Given request → Quote verbatim the span of lines that begins the listing below and closes with the line containing "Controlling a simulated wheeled".

════════════════════

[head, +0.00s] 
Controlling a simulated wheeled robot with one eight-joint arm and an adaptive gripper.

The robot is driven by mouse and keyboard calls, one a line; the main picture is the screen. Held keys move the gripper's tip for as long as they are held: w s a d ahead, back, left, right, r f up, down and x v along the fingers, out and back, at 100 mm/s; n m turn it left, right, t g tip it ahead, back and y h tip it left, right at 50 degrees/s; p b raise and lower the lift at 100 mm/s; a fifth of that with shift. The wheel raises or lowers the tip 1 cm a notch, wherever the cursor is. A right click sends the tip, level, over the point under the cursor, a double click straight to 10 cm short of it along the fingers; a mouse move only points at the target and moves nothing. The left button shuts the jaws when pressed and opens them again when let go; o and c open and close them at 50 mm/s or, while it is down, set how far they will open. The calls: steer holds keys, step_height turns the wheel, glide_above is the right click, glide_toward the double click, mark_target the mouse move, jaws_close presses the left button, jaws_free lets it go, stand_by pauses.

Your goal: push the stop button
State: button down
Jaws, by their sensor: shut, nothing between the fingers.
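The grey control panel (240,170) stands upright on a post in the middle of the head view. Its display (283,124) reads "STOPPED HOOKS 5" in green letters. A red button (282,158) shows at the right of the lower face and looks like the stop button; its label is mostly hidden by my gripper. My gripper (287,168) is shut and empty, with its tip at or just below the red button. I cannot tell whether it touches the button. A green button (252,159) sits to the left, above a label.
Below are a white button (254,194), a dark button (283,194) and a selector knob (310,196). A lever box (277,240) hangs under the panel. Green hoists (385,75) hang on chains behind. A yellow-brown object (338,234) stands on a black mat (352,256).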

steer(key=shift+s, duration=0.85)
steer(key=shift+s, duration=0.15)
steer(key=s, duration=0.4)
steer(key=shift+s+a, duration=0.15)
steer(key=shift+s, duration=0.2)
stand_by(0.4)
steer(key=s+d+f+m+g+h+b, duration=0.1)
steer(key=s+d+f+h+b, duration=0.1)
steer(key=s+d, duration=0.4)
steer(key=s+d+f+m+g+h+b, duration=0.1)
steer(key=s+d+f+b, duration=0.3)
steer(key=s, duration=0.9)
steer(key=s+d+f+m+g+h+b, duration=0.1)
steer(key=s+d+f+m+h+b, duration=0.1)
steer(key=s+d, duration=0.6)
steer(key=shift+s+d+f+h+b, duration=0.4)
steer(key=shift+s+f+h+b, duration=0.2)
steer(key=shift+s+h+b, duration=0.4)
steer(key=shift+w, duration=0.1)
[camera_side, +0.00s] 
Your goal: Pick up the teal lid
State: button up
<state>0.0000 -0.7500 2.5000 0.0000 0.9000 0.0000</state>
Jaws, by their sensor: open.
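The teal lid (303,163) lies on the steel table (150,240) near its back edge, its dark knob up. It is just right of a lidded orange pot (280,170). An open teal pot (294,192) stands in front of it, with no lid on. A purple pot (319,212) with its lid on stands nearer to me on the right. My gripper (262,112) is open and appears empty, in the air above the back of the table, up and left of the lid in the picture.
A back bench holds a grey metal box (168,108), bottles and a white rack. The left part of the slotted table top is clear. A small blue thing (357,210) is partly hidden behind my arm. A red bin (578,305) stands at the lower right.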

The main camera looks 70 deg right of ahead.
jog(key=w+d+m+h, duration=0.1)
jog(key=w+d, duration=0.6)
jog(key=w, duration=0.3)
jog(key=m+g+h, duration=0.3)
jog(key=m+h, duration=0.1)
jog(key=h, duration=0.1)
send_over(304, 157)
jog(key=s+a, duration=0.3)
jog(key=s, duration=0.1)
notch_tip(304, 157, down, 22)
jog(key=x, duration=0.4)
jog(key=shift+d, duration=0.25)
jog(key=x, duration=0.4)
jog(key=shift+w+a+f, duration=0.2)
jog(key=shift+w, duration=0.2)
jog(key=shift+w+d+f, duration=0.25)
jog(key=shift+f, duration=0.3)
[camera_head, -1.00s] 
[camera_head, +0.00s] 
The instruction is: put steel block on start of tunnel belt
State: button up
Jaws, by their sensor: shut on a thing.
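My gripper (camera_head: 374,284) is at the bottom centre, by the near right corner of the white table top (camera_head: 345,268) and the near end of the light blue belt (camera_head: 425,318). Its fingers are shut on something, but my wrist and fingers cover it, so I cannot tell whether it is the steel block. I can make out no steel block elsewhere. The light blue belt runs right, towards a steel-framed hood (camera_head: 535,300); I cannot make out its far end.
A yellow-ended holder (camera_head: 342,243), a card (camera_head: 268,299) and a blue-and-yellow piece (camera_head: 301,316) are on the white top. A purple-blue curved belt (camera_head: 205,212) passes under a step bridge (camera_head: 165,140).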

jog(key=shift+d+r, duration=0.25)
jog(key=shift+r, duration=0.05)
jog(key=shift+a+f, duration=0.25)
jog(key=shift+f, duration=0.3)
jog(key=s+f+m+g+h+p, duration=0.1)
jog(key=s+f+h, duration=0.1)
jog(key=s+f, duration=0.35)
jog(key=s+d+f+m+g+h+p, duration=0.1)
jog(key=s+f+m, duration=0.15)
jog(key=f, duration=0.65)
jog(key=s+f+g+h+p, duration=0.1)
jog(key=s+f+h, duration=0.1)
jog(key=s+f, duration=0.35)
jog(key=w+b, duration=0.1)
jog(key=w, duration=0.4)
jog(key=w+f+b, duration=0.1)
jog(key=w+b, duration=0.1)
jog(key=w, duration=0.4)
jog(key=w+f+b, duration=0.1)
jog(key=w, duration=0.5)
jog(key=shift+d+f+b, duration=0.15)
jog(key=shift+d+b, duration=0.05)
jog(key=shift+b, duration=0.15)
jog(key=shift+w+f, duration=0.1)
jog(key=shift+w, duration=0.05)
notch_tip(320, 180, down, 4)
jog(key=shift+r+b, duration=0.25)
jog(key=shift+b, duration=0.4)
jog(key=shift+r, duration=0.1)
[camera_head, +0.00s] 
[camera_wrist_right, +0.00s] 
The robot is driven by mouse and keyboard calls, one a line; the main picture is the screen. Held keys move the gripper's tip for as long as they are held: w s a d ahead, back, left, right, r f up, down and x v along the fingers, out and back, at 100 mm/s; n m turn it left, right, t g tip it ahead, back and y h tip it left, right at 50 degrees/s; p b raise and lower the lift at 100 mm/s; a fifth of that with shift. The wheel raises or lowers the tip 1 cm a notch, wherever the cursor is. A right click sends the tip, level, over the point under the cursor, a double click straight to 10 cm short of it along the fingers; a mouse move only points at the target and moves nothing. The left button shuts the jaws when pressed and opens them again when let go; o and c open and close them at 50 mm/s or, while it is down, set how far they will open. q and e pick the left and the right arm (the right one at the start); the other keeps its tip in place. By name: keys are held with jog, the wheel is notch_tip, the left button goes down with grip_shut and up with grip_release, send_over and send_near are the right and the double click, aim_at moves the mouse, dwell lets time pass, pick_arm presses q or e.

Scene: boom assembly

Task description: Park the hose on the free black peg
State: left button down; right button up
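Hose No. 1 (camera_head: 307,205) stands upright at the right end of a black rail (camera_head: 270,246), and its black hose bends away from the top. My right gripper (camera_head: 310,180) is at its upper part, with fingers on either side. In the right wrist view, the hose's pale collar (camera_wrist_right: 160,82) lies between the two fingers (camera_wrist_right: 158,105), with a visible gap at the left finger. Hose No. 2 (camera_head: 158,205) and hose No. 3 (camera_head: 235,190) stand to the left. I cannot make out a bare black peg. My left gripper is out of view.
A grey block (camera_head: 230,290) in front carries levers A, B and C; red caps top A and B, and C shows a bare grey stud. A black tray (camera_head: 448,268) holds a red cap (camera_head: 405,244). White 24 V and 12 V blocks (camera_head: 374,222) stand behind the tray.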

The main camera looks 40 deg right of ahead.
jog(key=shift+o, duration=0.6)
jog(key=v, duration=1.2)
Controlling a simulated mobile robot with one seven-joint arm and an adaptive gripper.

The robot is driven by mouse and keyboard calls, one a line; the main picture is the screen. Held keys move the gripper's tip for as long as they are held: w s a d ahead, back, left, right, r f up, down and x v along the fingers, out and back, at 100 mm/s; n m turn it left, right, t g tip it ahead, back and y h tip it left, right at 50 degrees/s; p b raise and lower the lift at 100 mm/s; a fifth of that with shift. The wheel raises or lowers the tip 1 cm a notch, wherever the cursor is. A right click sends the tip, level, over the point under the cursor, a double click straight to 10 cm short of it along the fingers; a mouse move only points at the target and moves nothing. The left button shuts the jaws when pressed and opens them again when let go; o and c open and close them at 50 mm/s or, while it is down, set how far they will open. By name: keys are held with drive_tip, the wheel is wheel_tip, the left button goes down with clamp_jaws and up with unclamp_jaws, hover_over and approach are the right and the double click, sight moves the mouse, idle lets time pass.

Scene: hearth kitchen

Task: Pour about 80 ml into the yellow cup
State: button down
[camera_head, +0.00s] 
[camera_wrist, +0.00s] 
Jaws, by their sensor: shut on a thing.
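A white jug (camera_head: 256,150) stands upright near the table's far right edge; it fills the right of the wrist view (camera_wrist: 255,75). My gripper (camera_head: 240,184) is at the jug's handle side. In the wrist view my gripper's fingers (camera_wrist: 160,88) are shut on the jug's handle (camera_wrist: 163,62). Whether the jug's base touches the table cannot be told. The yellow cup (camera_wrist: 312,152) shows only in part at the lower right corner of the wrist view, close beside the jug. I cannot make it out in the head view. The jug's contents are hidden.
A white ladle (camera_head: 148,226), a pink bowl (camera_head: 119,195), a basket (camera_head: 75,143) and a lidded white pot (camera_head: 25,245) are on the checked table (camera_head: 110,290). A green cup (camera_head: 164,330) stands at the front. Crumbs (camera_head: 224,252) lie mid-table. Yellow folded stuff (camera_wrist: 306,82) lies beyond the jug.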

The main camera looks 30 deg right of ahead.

════════════════════

Task answer →
[head, +0.00s] 
Controlling a simulated wheeled robot with one eight-joint arm and an adaptive gripper.

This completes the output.